Doug Stanglin and John Bacon
USA TODAY
French President Francois Hollande shakes hands with Spencer Stone. Stone, Alek Skarlatos, second from left and Anthony Sadler, right, along with U.S. ambassador to France Jane Hartley, attend a reception at the Elysee Palace in Paris on Aug. 24, 2015.

Spencer Stone, one of the American heroes who thwarted a terrorist attack on a French train in August, was stabbed multiple times early Thursday in downtown Sacramento following an altercation in a bar, police said.

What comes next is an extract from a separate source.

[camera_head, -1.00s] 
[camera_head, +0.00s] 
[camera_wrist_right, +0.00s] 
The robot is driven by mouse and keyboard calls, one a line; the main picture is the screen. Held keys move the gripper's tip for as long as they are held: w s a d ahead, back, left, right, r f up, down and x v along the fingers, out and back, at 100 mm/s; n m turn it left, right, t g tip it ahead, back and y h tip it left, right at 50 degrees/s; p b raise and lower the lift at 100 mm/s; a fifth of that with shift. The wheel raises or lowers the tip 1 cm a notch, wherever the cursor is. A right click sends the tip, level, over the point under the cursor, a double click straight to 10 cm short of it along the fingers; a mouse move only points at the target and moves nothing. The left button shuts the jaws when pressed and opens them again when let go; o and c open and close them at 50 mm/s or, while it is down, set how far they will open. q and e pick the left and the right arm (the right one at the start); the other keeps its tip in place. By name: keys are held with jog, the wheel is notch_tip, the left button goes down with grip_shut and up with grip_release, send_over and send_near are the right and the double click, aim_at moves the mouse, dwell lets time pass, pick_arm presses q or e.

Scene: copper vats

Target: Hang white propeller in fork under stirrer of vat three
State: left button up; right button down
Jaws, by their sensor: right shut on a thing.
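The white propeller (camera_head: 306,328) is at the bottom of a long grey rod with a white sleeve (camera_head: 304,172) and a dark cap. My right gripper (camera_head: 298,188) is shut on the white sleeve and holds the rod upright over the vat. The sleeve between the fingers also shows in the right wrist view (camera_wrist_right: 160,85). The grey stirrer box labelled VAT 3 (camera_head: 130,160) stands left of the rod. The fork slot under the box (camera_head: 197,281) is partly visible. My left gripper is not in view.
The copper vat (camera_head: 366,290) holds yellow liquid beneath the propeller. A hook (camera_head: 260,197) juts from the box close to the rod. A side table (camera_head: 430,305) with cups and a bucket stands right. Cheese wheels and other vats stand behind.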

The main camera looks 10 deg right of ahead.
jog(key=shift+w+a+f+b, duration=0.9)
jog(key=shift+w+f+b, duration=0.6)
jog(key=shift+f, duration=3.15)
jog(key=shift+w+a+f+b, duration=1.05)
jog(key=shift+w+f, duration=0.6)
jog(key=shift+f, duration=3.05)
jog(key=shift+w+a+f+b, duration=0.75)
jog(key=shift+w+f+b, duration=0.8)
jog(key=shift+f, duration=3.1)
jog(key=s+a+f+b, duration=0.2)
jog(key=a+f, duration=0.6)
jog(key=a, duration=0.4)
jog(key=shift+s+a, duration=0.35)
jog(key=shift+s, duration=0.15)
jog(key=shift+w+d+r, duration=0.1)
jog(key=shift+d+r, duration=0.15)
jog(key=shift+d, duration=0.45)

Stone, a 23-year-old airman, received several significant — but non-life-threatening — stab wounds to his upper torso, Sacramento deputy police chief Ken Bernard told reporters. He was listed in stable condition.

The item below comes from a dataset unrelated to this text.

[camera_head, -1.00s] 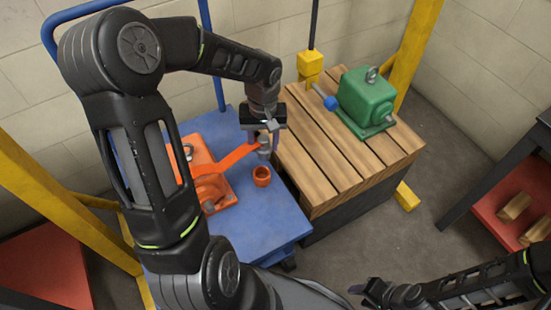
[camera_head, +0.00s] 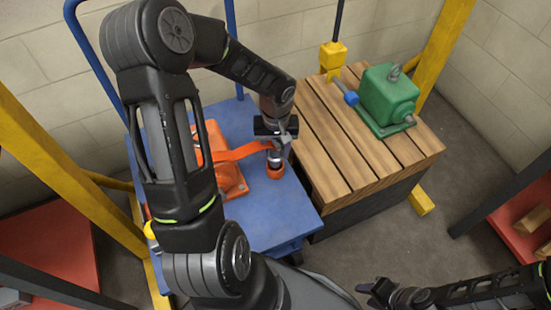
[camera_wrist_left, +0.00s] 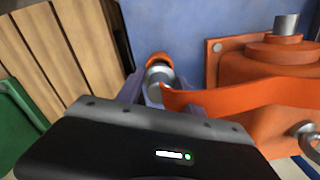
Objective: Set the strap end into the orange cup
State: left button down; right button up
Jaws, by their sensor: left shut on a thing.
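The orange cup (camera_head: 275,173) stands on the blue cart top, and its rim also shows in the left wrist view (camera_wrist_left: 160,57). My left gripper (camera_head: 276,143) is shut on the strap end (camera_head: 275,159), a grey metal cylinder, directly above the cup. The strap end (camera_wrist_left: 157,80) hangs about upright, with its lower tip at the cup's mouth. I cannot tell how far inside it is. The orange strap (camera_head: 240,153) runs left from it to the orange motor (camera_head: 228,178). My right gripper (camera_head: 372,290) is empty at the lower edge, its opening unclear.
The blue cart (camera_head: 275,220) has bare room in front of the cup. A slatted wooden crate (camera_head: 335,165) stands close on the right, carrying a green motor (camera_head: 388,98). A yellow post (camera_head: 60,165) stands at the left.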

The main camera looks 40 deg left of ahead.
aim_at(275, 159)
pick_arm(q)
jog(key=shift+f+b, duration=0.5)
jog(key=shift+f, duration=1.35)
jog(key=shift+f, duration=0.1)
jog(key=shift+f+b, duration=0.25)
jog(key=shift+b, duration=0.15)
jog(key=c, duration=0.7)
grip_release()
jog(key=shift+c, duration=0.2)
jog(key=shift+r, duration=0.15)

Bernard emphasized that the attack "was not a terrorist related incident, nor is it related to what happened in France a few months ago."

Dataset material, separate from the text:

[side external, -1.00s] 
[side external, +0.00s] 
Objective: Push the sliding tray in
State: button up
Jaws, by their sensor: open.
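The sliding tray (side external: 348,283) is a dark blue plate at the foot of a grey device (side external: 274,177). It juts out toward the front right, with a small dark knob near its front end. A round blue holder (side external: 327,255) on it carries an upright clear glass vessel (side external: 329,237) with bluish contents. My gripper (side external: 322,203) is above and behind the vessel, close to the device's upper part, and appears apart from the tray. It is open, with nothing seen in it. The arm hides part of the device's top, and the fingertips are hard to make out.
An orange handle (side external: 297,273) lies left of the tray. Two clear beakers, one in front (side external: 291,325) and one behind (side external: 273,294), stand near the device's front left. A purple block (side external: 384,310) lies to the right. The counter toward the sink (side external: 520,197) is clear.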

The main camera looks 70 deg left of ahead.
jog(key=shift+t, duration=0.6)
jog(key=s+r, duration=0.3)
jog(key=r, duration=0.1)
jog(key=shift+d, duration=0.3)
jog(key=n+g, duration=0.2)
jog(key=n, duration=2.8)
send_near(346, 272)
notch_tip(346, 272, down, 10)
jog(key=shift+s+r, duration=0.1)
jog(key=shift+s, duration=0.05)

The police official said the stabbing occurred around 12:46 a.m. PT following a verbal dispute in a nearby bar that continued down the sidewalk. He said he had no reason to believe that Stone "is in any kind of trouble."

He said Stone was with a male friend and three females. The suspects, who fled in a car, were described as two Asian males.

In the train incident in August, Stone, longtime friends Alek Skarlatos, 22, an Oregon National Guardsman, and Anthony Sadler, 23, a student at Sacramento State University, became national heroes overnight after tackling and subduing a gunman on a high-speed train from Amsterdam to Paris.

"Everybody send prayers out to the Stone family today," Skarlatos tweeted Thursday. The alleged shooter, Ayoub El-Khazzani, was armed with a Kalashnikov, an automatic Luger pistol and a box cutter.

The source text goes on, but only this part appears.